Though the old saying states that money can’t buy happiness, surveys and research have shown that money is a key component of being happy with your life.

Depending on the survey or study, the magic number falls somewhere between $60,000-$100,000. Generally, people who make less than that amount get happier as their earnings increase. Once their earnings hit that magic number, the Hedonic treadmill starts to kick in and additional income doesn’t lead to any additional happiness.

These surveys aren’t the most scientific out there, and there are obviously other factors at play. And remember, $100,000 will go a lot further in Kansas than California, for example, but they’re still useful to illustrate the real effect of the Hedonic treadmill and that spending more money on things won’t truly make you happier.

More information here:

How to Avoid the Traps of Lifestyle Creep


Lifestyle Inflation and Retirement

Lifestyle inflation doesn’t just affect your immediate spending habits and financial situation. It also has a big impact on your retirement plan.

A common rule of thumb, popularized by the Trinity Study, is the 4% rule. This rule states that when you retire, you can withdraw 4% of your investment portfolio each year, adjusted for inflation, and have better than 95% odds of not running out of money over the next 30 years. So, if you spend $80,000 per year, you need an investment portfolio of $2 million to sustain that spending in your retirement.

Lifestyle inflation means that you spend more money each year. That increases the amount that you have to save to maintain your desired lifestyle during retirement. Depending on the scale of your lifestyle inflation, it may also cause you to save a smaller percentage of your income over time, making it harder to reach your retirement goals.

Consider this example:

Two physicians want to retire as soon as possible. Neither has any significant savings, and both recently got a raise from $100,000 per year to $200,000 per year after tax.

One continues to spend $100,000 per year and saves the remaining $100,000. The second experiences lifestyle inflation, increasing their annual spending to $160,000 and only saving $40,00 each year.

To retire with a $ 100,000-a-year budget, the first doctor will need to build a nest egg of $2.5 million. The second doctor, spending $160,000 each year, will need to save $4 million. Right away, the first doctor has the advantage because they need to save $1.5 million less to reach their goal. Compounding their advantage, the first doctor can also save more each year because they spend a smaller percentage of their income.

Assuming average returns of 6% after inflation, the first doctor will have $2.5 million saved after 16 years. The second doctor needs to save much more money to retire but saves less each year. To accumulate $4 million by saving $40,000 per year, they’ll need to work for another 34 years.


How to Deal with Lifestyle Inflation

As with everything, moderation is key. Living like a resident for your entire life isn’t realistic. You should feel free to enjoy the reward of your long years of education and hard work. At the same time, spending every penny you make and increasing your spending as your earnings rise won’t lead to happiness, and it could place you in a precarious financial position.
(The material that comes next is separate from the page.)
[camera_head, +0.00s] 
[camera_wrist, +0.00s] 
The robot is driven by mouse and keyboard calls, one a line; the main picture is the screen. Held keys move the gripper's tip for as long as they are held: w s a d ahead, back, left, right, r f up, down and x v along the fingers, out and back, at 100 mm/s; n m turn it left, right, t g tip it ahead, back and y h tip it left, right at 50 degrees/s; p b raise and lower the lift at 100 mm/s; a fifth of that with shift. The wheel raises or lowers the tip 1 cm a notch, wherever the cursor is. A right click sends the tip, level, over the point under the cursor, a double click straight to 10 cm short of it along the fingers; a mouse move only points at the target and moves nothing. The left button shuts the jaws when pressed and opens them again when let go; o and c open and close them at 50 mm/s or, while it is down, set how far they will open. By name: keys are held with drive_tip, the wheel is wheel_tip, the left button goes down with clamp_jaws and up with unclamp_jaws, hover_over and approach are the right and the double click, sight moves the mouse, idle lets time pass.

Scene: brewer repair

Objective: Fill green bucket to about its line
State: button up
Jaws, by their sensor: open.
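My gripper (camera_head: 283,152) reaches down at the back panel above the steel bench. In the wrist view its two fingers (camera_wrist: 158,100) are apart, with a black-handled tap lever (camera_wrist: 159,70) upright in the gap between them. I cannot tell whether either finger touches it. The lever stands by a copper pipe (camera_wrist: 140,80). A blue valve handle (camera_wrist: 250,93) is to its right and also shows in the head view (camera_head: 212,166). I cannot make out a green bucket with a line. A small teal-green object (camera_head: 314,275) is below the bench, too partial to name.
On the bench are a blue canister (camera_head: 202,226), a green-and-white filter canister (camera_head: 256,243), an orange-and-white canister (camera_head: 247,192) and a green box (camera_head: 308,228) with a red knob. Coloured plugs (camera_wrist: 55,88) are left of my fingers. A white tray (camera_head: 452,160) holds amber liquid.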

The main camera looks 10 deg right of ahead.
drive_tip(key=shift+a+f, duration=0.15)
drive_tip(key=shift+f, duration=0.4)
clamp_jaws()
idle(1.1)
Use these tips to deal with lifestyle inflation:


Make a Budget and Track It

One of the easiest ways to fall into lifestyle inflation is to do so accidentally. If you’re used to making a certain amount and your income rises, it’s easy to feel like you have a bunch of extra money kicking around and that spending it couldn’t hurt. Building and following a budget helps you be mindful about your spending and saving, and it can help you avoid accidentally giving in to lifestyle inflation.


Avoid Purchases That Come with Ongoing Expenses

lifestyle creep

Some things that you spend money on are one-time purchases. Buying a new television or going on a vacation are both one-time expenses. Once you make the purchase, you don’t have to keep spending money.

On the other hand, a purchase like a new car or a bigger home comes with associated, ongoing expenses. On top of having to pay your mortgage or auto loan, you’ll need to pay for upkeep and maintenance and other ongoing expenses, meaning that your purchase has a long-term impact on your budget and spending.


Try to Save a Consistent or Increasing Amount of Your Income

A good way to balance improving your lifestyle without going overboard is to make a savings target based on a percentage of your income.

For example, you might make it a goal to save 30% of your income. If you make $100,000 per year, that means saving $30,000 per year. If you get a raise to $150,000, you’d dedicate $15,000 of that additional income toward saving but give yourself the freedom to spend $35,000 more each year.

More information here:

Spend Intentionally


The Bottom Line

It’s natural to want to increase your spending and to buy nice things as your income rises, but it’s important to make sure you don’t fall prey to lifestyle inflation. Getting too loose with your money as you start to earn more can lead to long-term financial problems and make it more difficult to retire.